Problem details: Please print exactly the lines running from the one that contains "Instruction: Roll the" to the end of the data, with both lines included.

(Robot episode data)
===

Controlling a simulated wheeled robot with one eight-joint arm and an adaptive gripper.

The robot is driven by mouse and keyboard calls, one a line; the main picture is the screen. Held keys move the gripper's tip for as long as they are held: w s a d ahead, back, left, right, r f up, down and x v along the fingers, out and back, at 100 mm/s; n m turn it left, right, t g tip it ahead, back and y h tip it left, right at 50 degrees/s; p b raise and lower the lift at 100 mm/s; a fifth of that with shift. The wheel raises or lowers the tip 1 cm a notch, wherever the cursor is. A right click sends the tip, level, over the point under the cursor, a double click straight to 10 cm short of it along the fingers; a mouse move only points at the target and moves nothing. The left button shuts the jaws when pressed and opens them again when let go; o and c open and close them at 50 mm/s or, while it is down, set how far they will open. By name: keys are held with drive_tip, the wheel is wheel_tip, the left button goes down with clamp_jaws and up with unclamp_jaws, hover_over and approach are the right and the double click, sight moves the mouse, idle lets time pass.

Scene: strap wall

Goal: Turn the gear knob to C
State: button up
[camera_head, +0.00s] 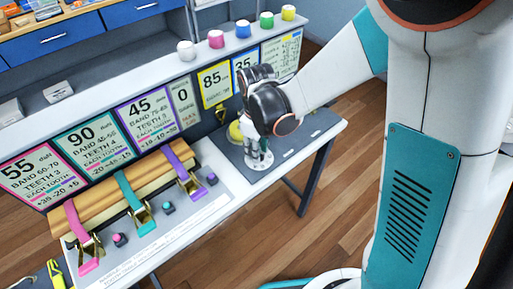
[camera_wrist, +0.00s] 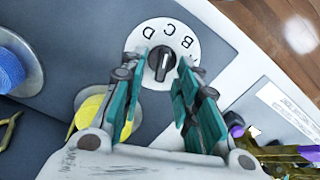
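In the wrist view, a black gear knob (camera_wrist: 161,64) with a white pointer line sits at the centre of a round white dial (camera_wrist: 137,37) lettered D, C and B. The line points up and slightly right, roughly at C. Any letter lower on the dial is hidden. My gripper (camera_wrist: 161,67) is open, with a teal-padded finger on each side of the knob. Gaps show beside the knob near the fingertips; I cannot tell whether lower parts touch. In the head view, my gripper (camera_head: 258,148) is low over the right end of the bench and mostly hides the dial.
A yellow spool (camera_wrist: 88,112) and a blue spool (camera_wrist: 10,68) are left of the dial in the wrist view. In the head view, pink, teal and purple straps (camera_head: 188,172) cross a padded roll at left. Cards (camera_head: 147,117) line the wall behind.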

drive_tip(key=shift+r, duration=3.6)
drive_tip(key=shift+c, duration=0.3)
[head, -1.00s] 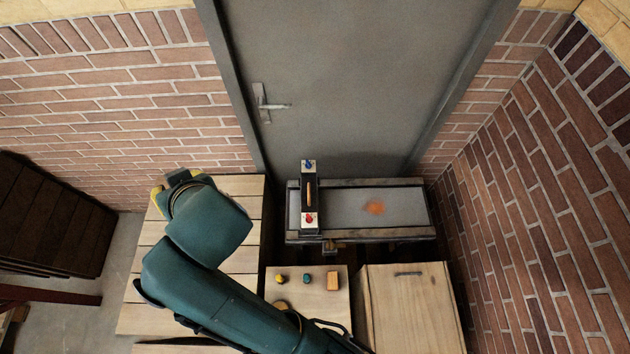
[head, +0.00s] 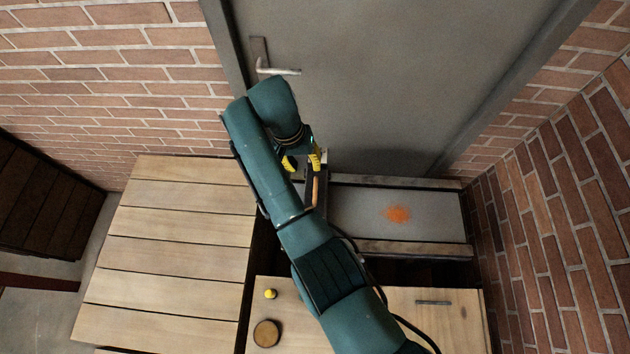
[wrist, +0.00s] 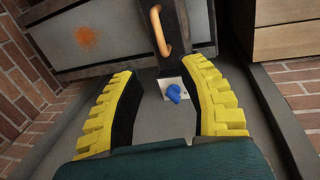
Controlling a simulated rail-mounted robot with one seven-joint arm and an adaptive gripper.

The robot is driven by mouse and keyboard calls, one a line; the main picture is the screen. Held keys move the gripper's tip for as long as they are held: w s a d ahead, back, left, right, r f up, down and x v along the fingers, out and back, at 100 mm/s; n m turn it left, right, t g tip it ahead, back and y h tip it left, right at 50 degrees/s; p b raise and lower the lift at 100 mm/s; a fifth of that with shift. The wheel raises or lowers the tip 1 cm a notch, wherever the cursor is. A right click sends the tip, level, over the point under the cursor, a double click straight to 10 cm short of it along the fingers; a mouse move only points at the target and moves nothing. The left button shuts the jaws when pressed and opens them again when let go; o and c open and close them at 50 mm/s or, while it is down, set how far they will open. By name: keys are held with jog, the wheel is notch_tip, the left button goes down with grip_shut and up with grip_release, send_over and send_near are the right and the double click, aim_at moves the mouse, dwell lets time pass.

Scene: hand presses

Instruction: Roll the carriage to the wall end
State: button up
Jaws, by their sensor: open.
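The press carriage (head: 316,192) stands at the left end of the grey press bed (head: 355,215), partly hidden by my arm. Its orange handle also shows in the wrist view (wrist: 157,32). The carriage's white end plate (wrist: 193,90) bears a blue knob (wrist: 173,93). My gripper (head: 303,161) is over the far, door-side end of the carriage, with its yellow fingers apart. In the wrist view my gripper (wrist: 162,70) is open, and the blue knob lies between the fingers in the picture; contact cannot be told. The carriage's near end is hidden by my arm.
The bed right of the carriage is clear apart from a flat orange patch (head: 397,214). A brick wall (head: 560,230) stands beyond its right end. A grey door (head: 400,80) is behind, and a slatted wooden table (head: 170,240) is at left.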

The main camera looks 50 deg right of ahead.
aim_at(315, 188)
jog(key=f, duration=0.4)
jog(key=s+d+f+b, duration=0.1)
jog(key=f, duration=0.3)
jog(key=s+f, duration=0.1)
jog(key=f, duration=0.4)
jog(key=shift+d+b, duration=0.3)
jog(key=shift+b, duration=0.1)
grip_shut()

===

Answer to this task:
Instruction: Roll the carriage to the wall end
State: button up
Jaws, by their sensor: open.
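The press carriage (head: 316,192) stands at the left end of the grey press bed (head: 355,215), partly hidden by my arm. Its orange handle also shows in the wrist view (wrist: 157,32). The carriage's white end plate (wrist: 193,90) bears a blue knob (wrist: 173,93). My gripper (head: 303,161) is over the far, door-side end of the carriage, with its yellow fingers apart. In the wrist view my gripper (wrist: 162,70) is open, and the blue knob lies between the fingers in the picture; contact cannot be told. The carriage's near end is hidden by my arm.
The bed right of the carriage is clear apart from a flat orange patch (head: 397,214). A brick wall (head: 560,230) stands beyond its right end. A grey door (head: 400,80) is behind, and a slatted wooden table (head: 170,240) is at left.

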The main camera looks 50 deg right of ahead.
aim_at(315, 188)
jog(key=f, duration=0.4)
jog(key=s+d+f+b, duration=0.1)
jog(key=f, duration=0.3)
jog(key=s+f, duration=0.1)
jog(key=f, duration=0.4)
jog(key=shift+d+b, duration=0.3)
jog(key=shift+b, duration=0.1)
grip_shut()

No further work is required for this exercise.